**Data in this exercise:**
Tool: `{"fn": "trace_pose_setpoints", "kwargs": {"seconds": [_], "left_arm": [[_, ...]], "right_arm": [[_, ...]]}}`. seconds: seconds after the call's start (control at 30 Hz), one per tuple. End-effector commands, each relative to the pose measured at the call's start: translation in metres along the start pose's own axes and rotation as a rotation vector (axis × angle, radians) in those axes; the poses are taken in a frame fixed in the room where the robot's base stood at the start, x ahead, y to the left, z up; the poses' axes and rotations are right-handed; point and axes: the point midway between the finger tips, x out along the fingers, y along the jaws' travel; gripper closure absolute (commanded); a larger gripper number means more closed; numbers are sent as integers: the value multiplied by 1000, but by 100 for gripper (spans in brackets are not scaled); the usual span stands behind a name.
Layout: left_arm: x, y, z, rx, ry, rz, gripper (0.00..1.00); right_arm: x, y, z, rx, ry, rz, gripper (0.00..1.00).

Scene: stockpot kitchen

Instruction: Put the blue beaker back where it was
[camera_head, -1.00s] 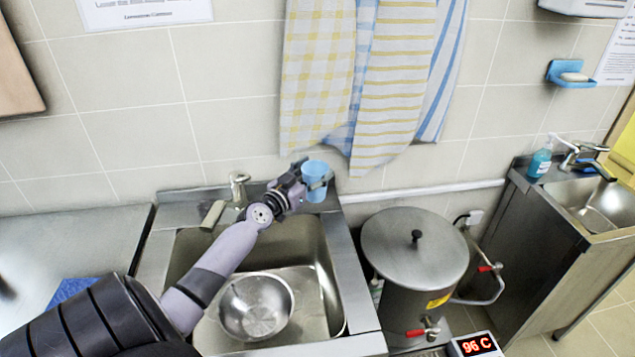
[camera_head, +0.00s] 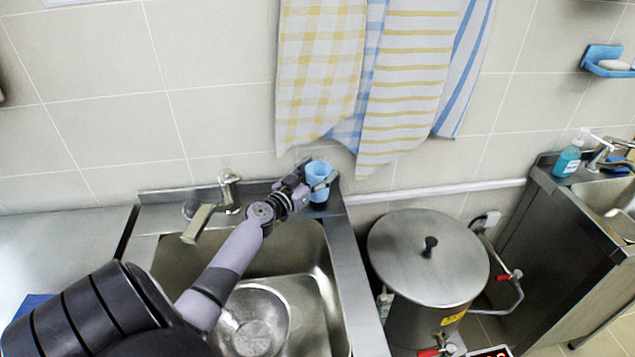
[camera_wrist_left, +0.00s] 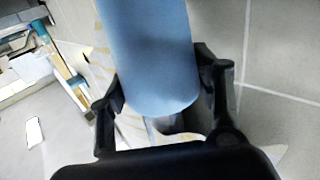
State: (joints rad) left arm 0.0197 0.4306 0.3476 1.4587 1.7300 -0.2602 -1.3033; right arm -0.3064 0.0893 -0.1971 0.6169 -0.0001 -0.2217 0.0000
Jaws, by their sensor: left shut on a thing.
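The blue beaker (camera_head: 319,180) is upright at the back right corner of the sink unit, close to the tiled wall. My left gripper (camera_head: 308,183) is shut on it from the left, with a finger on each side. In the left wrist view the beaker (camera_wrist_left: 150,55) fills the space between the two dark fingers of the gripper (camera_wrist_left: 165,95). I cannot tell whether the beaker's base touches the steel ledge (camera_head: 334,212). My right gripper does not show.
A steel bowl (camera_head: 262,318) lies in the sink basin (camera_head: 310,285). The tap (camera_head: 229,190) stands left of the gripper. Towels (camera_head: 400,80) hang just above the beaker. A large lidded stockpot (camera_head: 428,258) stands to the right of the sink.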

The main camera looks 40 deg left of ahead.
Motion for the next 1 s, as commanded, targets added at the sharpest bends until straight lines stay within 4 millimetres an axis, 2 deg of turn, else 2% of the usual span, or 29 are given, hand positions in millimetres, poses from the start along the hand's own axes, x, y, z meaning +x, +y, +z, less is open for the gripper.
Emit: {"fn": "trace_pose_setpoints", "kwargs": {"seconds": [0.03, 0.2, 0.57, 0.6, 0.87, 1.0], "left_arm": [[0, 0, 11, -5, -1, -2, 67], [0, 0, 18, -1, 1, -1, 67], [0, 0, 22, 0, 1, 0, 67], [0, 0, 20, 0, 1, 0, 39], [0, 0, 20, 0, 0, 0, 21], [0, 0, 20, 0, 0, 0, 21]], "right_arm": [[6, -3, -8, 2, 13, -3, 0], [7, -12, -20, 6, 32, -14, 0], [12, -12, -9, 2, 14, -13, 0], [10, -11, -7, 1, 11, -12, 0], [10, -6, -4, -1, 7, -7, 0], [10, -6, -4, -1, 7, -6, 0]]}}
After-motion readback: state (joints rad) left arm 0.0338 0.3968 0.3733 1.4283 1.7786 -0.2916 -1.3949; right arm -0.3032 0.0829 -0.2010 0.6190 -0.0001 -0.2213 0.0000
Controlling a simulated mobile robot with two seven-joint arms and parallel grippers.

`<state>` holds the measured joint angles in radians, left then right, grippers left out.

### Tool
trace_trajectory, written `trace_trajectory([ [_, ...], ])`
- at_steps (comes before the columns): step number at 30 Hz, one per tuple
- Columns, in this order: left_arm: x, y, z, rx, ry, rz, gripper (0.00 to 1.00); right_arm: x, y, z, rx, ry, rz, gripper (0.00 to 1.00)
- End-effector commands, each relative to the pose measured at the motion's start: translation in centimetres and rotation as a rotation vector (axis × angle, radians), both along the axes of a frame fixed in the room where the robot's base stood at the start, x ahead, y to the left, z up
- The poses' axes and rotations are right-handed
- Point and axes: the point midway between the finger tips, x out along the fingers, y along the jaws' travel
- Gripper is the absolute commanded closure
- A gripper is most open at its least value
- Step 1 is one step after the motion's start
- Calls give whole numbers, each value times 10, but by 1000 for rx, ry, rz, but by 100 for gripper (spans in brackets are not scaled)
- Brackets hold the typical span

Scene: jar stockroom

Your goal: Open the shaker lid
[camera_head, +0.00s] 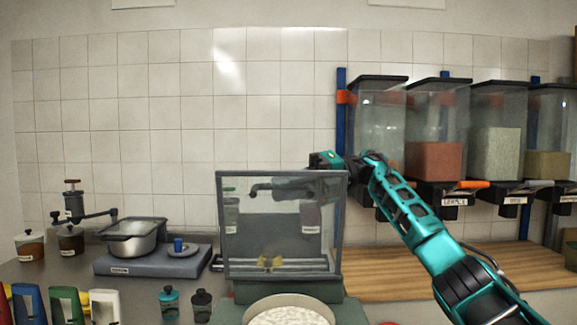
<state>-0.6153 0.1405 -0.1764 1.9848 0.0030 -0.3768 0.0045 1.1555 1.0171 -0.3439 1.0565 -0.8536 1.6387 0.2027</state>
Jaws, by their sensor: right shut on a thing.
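A clear panel in a grey frame (221,225), which looks like the shaker lid, stands nearly upright in the middle of the view. Its lower edge meets a grey-green body (352,311), seemingly the shaker, cut off by the bottom edge. My right gripper (322,160) is at the panel's top edge near its right corner, shut on what appears to be the lid's edge. Its fingertips are too small and dark to make out well. Dark shapes show in the clear panel, and I cannot tell whether they are reflections. My left gripper is not in view.
A round pan of white contents (290,316) is in front of the panel. A pot (135,238) on a grey scale stands left, with small jars (169,302) nearer. Clear dispensers (436,160) hang right above a wooden board (385,287). Tiled wall lies behind.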

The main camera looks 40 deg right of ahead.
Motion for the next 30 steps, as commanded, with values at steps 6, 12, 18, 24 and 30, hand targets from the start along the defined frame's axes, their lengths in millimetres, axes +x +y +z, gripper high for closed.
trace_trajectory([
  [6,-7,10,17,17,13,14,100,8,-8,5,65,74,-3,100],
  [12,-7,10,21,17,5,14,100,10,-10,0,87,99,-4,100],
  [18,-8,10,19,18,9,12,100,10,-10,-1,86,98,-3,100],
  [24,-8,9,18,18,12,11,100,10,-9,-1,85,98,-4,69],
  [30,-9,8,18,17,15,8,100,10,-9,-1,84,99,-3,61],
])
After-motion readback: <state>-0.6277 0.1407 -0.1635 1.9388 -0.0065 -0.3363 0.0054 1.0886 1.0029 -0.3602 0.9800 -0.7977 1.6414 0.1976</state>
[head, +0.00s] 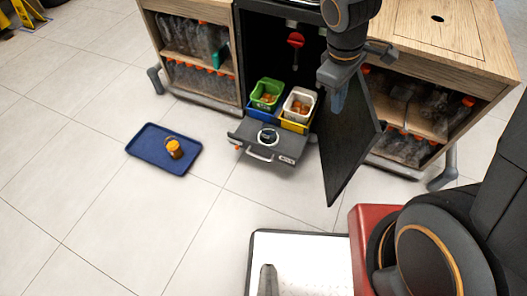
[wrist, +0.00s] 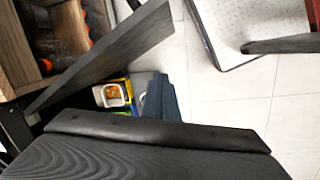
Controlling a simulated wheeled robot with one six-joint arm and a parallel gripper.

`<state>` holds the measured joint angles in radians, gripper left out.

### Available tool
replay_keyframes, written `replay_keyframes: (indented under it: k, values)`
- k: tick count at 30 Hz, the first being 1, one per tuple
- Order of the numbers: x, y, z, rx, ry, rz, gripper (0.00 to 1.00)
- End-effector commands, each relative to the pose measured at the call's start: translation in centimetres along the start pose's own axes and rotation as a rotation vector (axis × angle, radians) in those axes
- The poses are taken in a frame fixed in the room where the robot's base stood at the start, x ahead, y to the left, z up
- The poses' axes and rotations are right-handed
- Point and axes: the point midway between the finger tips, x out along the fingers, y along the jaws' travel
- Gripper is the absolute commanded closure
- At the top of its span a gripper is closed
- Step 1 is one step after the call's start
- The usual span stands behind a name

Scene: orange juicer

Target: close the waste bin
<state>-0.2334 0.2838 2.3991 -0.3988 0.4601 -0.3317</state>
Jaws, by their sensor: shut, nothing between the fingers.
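The waste bin drawer (head: 262,137) is pulled out of the dark cabinet, with a grey front and a metal handle (head: 259,156). In it stand a green-rimmed tub (head: 266,93) and a white tub (head: 299,104), both holding orange waste. The white tub also shows in the wrist view (wrist: 112,94). The cabinet's dark door (head: 348,143) stands open on the right and crosses the wrist view (wrist: 105,55). My gripper (head: 338,104) points down between the tubs and the door, shut and empty. Its fingers also show in the wrist view (wrist: 158,98).
Shelves of empty bottles (head: 197,39) flank the cabinet on the left and right (head: 420,110). A blue tray (head: 150,158) with an orange jar (head: 174,148) lies on the floor at left. The tiled floor before the drawer is clear.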

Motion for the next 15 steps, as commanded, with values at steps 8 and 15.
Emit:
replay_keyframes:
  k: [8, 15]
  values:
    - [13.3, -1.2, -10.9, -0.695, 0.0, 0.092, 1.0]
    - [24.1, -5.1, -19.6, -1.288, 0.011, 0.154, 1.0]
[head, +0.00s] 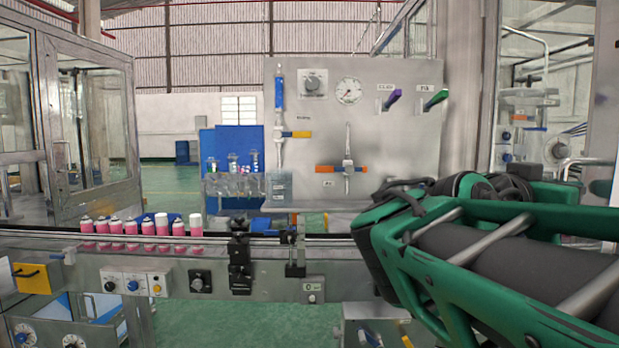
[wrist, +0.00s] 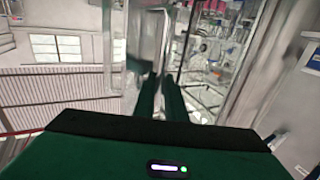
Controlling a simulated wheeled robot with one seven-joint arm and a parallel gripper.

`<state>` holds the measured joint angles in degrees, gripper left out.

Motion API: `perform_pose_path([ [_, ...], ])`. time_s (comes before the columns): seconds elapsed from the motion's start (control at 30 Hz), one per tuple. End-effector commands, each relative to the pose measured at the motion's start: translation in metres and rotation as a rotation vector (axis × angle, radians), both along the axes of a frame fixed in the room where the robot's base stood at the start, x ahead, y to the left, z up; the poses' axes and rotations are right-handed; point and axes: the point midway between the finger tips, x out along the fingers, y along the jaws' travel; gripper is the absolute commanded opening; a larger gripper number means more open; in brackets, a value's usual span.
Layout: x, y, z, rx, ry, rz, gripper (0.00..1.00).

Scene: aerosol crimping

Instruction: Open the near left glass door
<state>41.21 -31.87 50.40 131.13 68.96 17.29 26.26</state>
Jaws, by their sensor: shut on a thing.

**Work to complete:** Output only the lines from the one containing "<state>-0.2334 0.2838 2.3991" through the one containing "Motion for the next 15", inclusive, exactly as written.

**Task solution:**
<state>-0.2334 0.2838 2.3991 -0.3988 0.4601 -0.3317</state>
Jaws, by their sensor: shut, nothing between the fingers.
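The waste bin drawer (head: 262,137) is pulled out of the dark cabinet, with a grey front and a metal handle (head: 259,156). In it stand a green-rimmed tub (head: 266,93) and a white tub (head: 299,104), both holding orange waste. The white tub also shows in the wrist view (wrist: 112,94). The cabinet's dark door (head: 348,143) stands open on the right and crosses the wrist view (wrist: 105,55). My gripper (head: 338,104) points down between the tubs and the door, shut and empty. Its fingers also show in the wrist view (wrist: 158,98).
Shelves of empty bottles (head: 197,39) flank the cabinet on the left and right (head: 420,110). A blue tray (head: 150,158) with an orange jar (head: 174,148) lies on the floor at left. The tiled floor before the drawer is clear.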

Motion for the next 15 steps, as commanded, with values at steps 8 and 15.

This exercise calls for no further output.